The following list of points summarizes the significant findings of this study.
Between 1981 and 2017,
Based on both R2 and RMSE values, the LSTM model demonstrated superiority for actual monthly streamflow data;
The MAE value indicated that the MLP model demonstrated superior prediction accuracy.
Between 2018 and 2020,
According to the Mann-Whitney test results, there was no significant difference between the actual data and the forecasted values for the LSTM and MLP models; however; there was a significant difference for the ANFIS model.

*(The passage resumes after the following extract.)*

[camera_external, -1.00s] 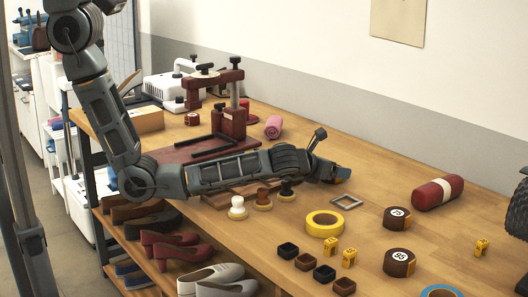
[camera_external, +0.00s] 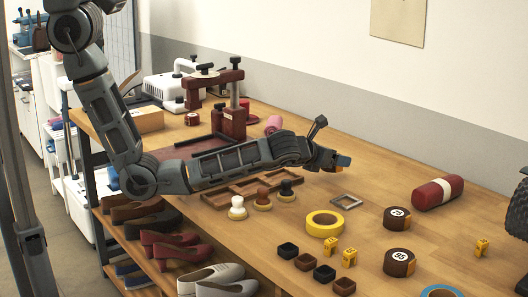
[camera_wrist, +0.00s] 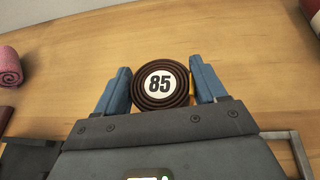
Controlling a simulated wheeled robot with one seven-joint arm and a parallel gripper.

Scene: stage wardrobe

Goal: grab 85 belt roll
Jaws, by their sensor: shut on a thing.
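The 85 belt roll (camera_wrist: 160,85) is a dark brown coil with a white label reading 85. In the wrist view it sits between the two blue fingertips of my gripper (camera_wrist: 161,92), which are shut on it from both sides. In the external view my gripper (camera_external: 338,161) is above the table, and a bit of brown shows at its tip. Two similar rolls stand on the table: one marked 75 (camera_external: 397,219) and one marked 95 (camera_external: 399,263).
Yellow tape (camera_external: 325,224), a metal square frame (camera_external: 346,201) and several knobbed stamps (camera_external: 237,209) lie below my arm. A red roll with a white band (camera_external: 437,193) is at the right. A pink roll (camera_external: 273,124) and a dark red press (camera_external: 229,122) stand behind.

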It can be said that the MLP and LSTM models had outputs more similar to the actual data than ANFIS based on the box plots considering the mean value, as shown in
Figure 13.
In terms of mean values, each model’s error appeared to be similar based on the box plots, as shown in
Figure 14.
According to the analysis of the box positions, the differences between the values obtained using the MLP, LSTM, and ANFIS models aligned, implying that there was no difference in the estimated errors for the three forecasting models.
A future study will investigate the effect of factors such as precipitation, evaporation, etc. Thus, future research directions could be designated by creating multi-input models and developing hybrid ANN models for the forecasting of streamflow. Moreover, the different evaluation indicators can be used to find a more consistent forecast accuracy for future study.